Rows about robot tasks:
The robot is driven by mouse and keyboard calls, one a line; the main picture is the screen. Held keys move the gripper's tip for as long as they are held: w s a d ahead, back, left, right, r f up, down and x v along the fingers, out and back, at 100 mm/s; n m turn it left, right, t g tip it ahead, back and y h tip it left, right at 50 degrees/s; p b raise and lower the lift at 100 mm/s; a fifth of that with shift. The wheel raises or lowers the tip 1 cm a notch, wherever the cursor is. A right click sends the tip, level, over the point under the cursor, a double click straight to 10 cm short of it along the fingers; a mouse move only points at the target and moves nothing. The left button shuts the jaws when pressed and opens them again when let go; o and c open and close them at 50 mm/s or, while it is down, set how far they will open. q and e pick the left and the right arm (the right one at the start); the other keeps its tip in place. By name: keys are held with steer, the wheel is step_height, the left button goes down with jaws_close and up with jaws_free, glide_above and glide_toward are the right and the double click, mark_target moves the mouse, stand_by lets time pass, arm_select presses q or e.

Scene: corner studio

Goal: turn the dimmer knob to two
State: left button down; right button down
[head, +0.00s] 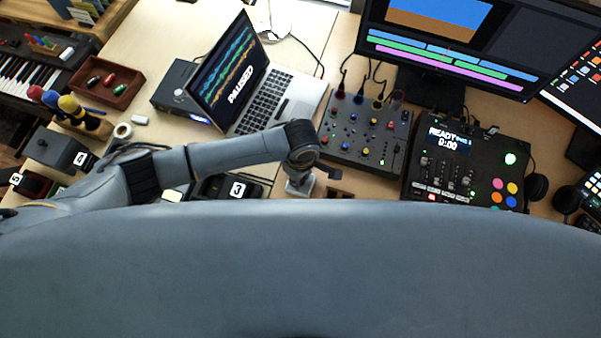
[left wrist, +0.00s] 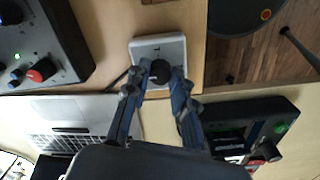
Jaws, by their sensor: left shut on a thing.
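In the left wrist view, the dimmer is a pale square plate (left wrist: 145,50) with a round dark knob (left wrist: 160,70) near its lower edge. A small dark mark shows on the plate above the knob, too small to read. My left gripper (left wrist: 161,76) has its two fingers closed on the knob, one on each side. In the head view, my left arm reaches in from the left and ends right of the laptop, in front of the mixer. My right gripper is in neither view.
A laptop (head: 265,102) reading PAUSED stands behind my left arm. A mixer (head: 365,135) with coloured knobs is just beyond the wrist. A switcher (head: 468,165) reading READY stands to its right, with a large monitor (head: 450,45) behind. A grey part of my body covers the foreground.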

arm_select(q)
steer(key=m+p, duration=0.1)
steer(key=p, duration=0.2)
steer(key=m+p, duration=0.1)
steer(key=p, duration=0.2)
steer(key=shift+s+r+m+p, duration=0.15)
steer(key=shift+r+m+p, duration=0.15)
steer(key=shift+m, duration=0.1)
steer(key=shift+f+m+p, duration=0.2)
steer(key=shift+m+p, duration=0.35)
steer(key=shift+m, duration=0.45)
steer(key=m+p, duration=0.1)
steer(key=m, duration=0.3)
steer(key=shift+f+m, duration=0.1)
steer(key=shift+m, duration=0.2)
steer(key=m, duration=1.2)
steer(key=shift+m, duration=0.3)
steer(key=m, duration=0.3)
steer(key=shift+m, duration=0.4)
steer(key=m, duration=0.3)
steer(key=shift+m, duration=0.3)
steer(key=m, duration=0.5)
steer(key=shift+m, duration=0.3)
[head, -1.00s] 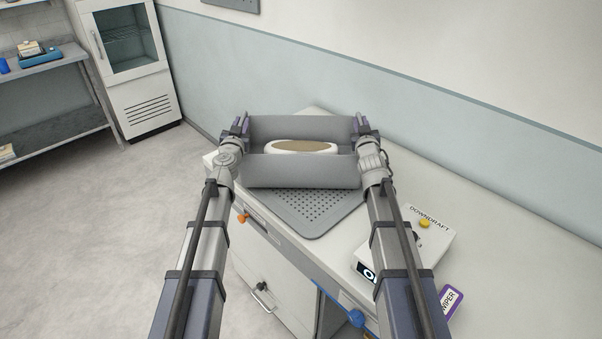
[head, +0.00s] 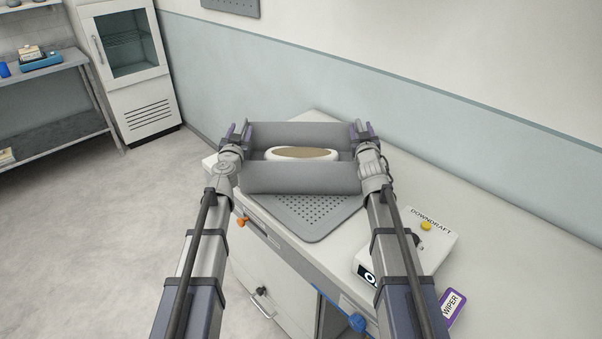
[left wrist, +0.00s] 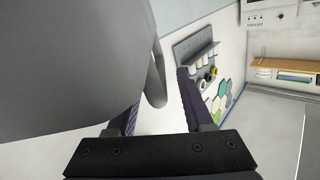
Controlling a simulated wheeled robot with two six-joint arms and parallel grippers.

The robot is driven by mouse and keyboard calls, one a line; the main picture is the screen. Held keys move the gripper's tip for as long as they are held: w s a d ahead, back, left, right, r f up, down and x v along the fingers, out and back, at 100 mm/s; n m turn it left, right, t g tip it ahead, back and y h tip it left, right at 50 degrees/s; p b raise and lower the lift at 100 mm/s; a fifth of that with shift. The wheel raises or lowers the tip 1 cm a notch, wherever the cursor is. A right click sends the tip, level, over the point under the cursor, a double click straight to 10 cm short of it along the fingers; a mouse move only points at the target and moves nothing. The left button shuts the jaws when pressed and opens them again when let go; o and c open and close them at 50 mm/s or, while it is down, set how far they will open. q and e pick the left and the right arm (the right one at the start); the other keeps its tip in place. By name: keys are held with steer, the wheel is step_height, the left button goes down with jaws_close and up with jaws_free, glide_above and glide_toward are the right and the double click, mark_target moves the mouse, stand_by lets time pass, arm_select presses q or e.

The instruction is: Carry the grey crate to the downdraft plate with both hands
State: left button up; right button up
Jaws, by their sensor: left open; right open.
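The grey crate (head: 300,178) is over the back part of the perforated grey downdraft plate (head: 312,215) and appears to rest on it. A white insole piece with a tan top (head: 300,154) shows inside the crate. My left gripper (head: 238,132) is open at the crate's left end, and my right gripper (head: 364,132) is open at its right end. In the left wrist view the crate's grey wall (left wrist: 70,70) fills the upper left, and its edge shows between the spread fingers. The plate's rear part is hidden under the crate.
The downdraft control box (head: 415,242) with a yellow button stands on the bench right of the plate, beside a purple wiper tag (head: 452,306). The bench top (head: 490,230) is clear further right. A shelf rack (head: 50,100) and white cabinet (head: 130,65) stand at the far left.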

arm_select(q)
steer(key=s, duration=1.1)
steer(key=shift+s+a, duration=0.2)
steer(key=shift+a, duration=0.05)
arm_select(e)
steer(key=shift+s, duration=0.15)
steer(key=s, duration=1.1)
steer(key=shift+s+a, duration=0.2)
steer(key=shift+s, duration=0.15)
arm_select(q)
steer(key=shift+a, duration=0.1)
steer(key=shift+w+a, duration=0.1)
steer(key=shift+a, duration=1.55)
* * *
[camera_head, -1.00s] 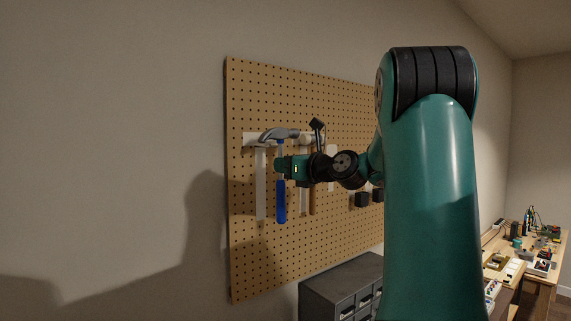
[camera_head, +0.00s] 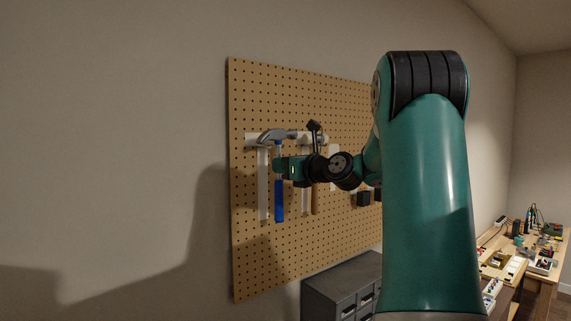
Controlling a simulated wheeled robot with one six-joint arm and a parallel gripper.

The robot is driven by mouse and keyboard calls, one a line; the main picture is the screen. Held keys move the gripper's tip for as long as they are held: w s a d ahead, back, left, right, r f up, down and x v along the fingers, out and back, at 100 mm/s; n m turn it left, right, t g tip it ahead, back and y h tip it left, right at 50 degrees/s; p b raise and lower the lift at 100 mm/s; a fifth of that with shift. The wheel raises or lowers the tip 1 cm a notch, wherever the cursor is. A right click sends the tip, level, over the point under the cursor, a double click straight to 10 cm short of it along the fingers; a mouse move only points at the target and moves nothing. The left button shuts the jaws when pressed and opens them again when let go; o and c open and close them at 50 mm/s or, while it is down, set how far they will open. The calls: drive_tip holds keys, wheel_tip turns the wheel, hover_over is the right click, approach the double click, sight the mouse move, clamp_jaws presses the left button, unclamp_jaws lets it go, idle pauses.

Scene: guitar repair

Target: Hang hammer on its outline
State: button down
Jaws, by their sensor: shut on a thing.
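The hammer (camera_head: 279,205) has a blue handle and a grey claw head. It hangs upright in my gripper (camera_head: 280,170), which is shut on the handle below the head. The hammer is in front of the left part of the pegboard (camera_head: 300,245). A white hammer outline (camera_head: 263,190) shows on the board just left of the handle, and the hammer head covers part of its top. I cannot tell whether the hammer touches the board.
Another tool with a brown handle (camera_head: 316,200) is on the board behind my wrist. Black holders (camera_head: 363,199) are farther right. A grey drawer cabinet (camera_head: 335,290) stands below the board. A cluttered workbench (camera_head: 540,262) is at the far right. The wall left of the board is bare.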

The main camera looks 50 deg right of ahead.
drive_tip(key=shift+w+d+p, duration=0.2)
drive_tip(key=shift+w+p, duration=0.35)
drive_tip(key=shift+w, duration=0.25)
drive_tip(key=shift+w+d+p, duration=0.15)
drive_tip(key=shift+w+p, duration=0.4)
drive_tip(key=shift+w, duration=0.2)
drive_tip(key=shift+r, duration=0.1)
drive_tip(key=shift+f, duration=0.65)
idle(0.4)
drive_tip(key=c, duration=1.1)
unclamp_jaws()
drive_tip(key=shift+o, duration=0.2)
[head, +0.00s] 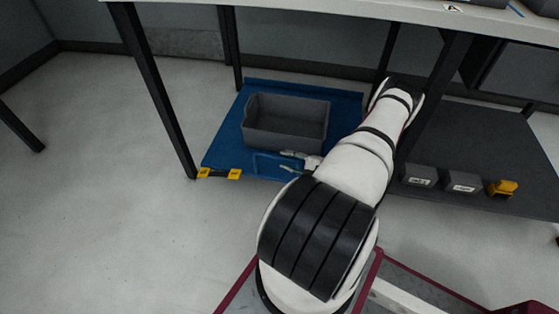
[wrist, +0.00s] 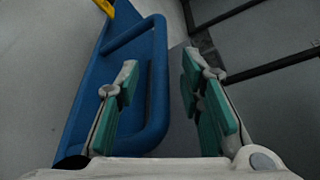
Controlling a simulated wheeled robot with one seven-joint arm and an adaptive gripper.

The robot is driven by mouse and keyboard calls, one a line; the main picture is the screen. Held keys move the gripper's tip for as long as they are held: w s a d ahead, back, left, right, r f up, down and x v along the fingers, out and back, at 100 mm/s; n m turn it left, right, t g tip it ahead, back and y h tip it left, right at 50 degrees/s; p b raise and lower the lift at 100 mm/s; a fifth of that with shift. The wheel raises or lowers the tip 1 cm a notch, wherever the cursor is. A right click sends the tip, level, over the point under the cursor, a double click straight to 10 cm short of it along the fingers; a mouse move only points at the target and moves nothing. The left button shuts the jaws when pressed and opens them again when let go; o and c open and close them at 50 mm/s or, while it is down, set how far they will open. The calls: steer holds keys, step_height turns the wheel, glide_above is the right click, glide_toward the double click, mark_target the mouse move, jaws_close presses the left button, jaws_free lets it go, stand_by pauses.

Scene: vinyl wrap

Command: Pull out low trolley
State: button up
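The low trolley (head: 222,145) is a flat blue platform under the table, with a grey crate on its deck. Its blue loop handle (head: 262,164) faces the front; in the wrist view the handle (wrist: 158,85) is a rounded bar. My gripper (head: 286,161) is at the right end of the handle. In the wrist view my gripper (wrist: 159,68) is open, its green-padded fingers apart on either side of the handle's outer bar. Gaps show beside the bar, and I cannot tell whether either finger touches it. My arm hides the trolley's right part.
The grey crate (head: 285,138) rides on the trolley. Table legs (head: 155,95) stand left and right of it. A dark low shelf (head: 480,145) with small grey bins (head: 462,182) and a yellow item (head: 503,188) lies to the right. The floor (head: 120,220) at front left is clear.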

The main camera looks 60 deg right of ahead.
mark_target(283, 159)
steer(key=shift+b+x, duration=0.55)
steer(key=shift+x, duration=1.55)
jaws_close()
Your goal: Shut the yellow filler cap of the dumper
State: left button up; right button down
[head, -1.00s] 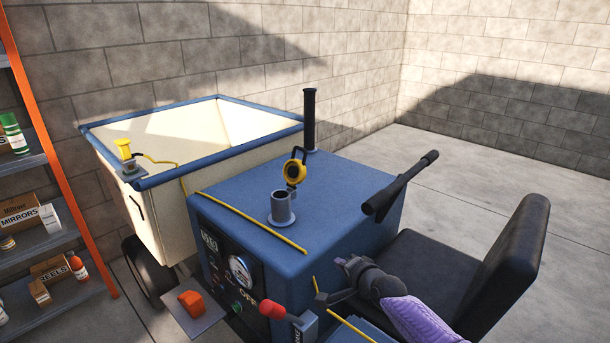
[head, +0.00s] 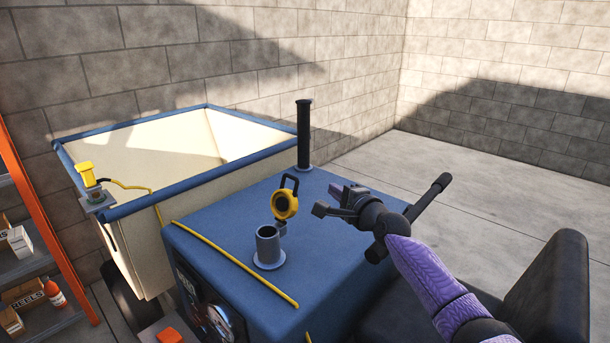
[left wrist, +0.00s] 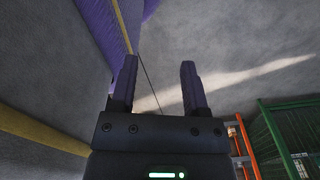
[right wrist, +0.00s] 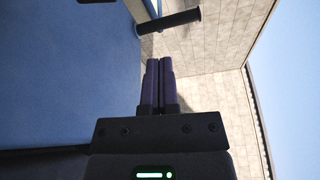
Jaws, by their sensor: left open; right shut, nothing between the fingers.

◆ **Written task**
From the data above, copy each line where the string "Scene" appears.

◆ **Full answer**
Scene: corner studio
Scene: guitar repair
Scene: vinyl wrap

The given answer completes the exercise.